The curious tale of a "missing" Iranian nuclear scientist whom Tehran claims was kidnapped by the United States a year ago took a new twist yesterday.
Shahram Amiri suddenly surfaced in the Iranian interests section of Pakistan's embassy in Washington, seeking refuge and an immediate return to Tehran.
The US said he was free to go.
Analysts in Tehran believe Mr Amiri's repatriation may be rewarded by the release of three American hikers held in Iran since apparently straying across the border from northern Iraq a year ago.
The Pakistani embassy has managed Iran's interests in Washington since the US severed ties with the Islamic republic in April 1980, after the seizure of the US Embassy in Tehran five months earlier.
Mr Amiri "has been in the United States of his own free will", said Philip Crowley, the US State Department spokesman.
A Pakistani diplomat told the BBC's Persian service that Mr Amiri was in good health and there was no sign he had been tortured.
Mr Amiri proclaimed that the "disgraced" US government was the "loser" in the long-running stand-off over Iran's nuclear ambitions.
"They [the Americans] wanted to quietly return me to Iran by some country's airline, so that while denying the whole thing, they can put a cap on [my abduction]. But in the end they couldn't," Mr Amiri said.
The dramatic events seemed to support Iran's allegations that Mr Amiri was abducted by US intelligence agents when he vanished mysteriously during a pilgrimage to Mecca in June last year.
But serious questions remain in a case of political skullduggery, psychological warfare and nuclear espionage that involved the intelligence agencies of Iran, the US and, possibly, Saudi Arabia.
If Mr Amiri was being held against his will in the US, how did he escape the clutches of his CIA interrogators?
Equally, if he defected, as the ABC news network reported in March, why would he now want to return home? ABC had maintained that Mr Amiri's disappearance was "part of a long-planned CIA operation" to get him to abscond and quoted US agents as describing his alleged defection as "an intelligence coup".
Washington has denied both kidnapping Mr Amiri and involvement in his defection. Saudi Arabia has also "deplored" Iranian accusations it played any role in his disappearance.
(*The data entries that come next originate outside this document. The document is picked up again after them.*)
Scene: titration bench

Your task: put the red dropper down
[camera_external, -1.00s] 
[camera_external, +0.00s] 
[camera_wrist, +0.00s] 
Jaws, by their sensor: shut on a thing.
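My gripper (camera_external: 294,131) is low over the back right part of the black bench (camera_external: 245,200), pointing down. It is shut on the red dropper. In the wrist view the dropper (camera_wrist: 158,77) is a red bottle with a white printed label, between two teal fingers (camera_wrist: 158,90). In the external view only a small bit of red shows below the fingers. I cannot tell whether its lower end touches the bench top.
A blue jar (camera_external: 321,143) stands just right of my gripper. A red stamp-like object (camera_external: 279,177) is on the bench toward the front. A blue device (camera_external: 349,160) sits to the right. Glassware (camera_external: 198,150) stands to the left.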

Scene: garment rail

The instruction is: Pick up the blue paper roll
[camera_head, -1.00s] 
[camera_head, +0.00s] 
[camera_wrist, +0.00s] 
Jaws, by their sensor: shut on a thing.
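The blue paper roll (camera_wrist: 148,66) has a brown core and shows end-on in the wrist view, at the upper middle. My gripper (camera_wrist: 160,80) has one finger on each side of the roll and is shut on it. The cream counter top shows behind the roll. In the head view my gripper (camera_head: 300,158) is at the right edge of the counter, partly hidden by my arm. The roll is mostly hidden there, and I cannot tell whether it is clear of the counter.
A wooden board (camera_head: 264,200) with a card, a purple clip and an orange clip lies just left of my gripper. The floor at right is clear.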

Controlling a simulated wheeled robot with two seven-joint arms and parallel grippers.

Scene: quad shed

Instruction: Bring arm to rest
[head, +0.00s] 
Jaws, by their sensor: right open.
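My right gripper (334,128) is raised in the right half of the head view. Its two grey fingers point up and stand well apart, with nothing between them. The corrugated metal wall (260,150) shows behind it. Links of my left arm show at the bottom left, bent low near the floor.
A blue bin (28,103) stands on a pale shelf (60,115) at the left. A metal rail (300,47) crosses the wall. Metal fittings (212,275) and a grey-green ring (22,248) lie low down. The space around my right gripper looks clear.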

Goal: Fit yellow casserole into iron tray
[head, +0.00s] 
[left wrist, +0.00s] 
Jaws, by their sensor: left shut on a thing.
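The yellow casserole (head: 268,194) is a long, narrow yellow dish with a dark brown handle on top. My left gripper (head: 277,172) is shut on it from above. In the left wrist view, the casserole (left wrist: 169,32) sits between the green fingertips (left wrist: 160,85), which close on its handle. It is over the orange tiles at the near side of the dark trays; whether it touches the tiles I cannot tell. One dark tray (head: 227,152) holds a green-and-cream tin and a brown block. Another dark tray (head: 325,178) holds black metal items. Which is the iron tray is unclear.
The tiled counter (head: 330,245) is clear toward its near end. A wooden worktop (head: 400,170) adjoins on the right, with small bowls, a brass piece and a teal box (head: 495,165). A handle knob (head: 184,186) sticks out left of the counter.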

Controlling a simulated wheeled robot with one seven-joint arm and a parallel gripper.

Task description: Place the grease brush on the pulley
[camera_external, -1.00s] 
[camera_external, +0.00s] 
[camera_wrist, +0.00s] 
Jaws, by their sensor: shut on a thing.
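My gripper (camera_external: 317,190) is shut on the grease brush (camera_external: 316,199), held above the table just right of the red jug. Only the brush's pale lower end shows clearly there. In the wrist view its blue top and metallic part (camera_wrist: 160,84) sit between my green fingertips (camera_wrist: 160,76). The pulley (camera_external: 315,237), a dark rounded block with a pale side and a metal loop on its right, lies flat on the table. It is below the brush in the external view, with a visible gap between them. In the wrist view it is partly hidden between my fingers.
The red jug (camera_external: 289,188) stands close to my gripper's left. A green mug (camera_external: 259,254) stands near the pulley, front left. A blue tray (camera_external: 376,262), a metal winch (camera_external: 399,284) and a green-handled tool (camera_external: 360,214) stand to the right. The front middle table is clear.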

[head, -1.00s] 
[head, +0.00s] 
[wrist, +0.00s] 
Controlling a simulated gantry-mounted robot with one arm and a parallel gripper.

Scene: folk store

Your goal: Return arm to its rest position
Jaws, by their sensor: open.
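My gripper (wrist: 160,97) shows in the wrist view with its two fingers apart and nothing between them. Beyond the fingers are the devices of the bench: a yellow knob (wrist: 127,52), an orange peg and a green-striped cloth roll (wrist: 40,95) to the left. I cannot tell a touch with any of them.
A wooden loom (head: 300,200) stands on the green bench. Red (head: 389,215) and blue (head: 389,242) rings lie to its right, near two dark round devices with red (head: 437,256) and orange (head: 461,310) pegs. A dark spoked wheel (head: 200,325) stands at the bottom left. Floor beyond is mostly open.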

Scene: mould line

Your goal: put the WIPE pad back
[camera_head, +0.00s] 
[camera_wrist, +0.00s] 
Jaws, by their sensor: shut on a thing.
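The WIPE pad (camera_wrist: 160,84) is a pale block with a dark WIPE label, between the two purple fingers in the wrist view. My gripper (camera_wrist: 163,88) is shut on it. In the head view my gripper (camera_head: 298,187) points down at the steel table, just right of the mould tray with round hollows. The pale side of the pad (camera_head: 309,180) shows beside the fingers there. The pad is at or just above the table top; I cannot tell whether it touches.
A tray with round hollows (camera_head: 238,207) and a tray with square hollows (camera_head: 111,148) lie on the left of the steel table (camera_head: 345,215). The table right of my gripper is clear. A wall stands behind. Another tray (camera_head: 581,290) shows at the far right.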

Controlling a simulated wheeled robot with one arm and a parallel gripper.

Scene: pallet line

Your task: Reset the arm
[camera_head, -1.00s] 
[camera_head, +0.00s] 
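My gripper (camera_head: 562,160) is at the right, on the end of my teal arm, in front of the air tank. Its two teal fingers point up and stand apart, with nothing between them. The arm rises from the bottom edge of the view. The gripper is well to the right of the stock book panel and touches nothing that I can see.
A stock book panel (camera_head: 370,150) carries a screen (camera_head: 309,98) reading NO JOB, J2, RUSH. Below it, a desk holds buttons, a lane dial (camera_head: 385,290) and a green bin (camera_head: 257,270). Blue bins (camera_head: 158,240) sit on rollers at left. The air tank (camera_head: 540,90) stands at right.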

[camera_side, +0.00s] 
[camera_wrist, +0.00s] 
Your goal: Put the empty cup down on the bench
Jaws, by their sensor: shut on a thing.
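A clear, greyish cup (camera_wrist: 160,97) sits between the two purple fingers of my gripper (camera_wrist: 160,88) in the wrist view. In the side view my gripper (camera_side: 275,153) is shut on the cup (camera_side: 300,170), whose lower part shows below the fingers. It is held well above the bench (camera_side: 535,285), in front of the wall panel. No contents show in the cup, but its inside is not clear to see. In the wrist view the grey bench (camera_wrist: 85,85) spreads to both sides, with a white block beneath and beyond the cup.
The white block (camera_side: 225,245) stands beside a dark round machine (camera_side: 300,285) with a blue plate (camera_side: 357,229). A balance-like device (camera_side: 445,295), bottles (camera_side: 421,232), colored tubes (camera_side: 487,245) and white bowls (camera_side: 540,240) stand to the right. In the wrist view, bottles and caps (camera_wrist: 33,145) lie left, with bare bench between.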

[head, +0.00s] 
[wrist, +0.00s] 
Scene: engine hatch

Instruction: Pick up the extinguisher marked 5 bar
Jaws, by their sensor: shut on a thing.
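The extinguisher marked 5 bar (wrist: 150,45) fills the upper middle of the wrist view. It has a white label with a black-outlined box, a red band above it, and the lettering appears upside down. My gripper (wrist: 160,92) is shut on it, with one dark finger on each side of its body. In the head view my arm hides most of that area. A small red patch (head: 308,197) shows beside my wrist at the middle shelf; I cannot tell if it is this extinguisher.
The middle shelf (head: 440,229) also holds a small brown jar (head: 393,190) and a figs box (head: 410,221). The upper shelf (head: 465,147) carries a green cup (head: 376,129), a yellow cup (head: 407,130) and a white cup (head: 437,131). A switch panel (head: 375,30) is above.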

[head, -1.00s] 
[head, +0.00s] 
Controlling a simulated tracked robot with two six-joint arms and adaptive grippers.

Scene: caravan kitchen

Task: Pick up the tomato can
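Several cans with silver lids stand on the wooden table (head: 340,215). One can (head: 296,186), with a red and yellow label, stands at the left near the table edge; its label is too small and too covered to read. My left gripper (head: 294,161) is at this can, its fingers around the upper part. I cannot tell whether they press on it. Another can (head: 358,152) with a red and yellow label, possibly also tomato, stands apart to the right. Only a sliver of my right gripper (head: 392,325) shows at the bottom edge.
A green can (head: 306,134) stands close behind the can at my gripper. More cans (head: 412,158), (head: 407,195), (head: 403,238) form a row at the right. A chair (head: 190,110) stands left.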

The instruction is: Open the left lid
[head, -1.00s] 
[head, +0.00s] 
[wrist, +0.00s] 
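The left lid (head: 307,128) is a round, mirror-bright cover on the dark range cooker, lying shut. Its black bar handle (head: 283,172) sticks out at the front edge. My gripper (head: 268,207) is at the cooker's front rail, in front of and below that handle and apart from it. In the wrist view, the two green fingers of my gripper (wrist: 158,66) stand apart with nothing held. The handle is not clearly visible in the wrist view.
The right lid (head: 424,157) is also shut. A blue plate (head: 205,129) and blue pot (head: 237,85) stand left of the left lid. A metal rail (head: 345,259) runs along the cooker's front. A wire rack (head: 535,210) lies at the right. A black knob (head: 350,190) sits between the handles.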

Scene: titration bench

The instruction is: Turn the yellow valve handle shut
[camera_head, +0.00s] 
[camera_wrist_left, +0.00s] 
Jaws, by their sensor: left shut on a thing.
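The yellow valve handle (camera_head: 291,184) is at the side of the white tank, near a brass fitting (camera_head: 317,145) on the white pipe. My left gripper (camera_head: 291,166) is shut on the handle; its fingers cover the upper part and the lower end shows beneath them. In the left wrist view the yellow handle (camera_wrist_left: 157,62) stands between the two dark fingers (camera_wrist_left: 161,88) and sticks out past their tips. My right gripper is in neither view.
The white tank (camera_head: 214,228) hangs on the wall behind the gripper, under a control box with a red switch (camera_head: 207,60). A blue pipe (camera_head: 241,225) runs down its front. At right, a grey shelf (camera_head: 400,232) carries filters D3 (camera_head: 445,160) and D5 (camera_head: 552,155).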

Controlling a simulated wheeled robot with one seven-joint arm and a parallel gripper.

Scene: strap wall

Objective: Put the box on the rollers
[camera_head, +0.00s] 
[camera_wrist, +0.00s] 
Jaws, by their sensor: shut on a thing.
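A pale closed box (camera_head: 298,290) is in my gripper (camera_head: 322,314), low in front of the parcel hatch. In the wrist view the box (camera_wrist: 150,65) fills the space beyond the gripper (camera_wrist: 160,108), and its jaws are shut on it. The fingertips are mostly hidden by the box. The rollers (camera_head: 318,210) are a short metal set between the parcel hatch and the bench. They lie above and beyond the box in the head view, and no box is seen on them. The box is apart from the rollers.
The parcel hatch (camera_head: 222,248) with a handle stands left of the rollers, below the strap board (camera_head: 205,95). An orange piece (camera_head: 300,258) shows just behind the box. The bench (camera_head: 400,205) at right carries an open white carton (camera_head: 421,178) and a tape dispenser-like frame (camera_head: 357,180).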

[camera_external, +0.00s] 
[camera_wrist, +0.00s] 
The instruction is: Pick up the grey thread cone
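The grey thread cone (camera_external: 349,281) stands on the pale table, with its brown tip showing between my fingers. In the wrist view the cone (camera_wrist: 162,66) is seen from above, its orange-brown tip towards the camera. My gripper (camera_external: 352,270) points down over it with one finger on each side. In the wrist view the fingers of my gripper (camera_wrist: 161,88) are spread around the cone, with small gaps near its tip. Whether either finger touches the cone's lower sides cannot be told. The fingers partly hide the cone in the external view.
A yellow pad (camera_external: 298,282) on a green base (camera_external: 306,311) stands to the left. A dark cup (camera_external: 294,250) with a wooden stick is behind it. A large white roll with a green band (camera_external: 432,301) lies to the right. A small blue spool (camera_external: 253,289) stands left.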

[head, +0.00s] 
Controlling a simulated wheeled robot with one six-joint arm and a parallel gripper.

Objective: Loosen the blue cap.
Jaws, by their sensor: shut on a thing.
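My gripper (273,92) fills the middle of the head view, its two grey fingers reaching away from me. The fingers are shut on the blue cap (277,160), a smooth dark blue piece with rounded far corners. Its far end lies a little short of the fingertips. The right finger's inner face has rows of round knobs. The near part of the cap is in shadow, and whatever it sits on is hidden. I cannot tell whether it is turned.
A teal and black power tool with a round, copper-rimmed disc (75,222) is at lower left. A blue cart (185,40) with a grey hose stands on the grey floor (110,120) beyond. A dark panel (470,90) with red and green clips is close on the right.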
Ali Ansari, a renowned Iran expert at St Andrews University in Scotland, speculated that Mr Amiri may have had second thoughts after defecting. "Perhaps he was hoping for better treatment."
At the same time, Mr Ansari, who stressed that he had no inside knowledge on the case, said it was possible that, having debriefed Mr Amiri for several months, the CIA had concluded "he didn't have much to say".
If so, the US authorities may have decided to allow Mr Amiri the pretence that he had been held against his will so that he would not face retribution on his return home.
To collude in his escape would mean a readiness by the CIA to face embarrassing accusations of incompetence.
Yet there will be speculation that the US was prepared to accept this in return for a significant pay-off.
Tehran had previously hinted it would trade the three American hikers it has held since last July for a number of Iranians allegedly held in the US, including Mr Amiri.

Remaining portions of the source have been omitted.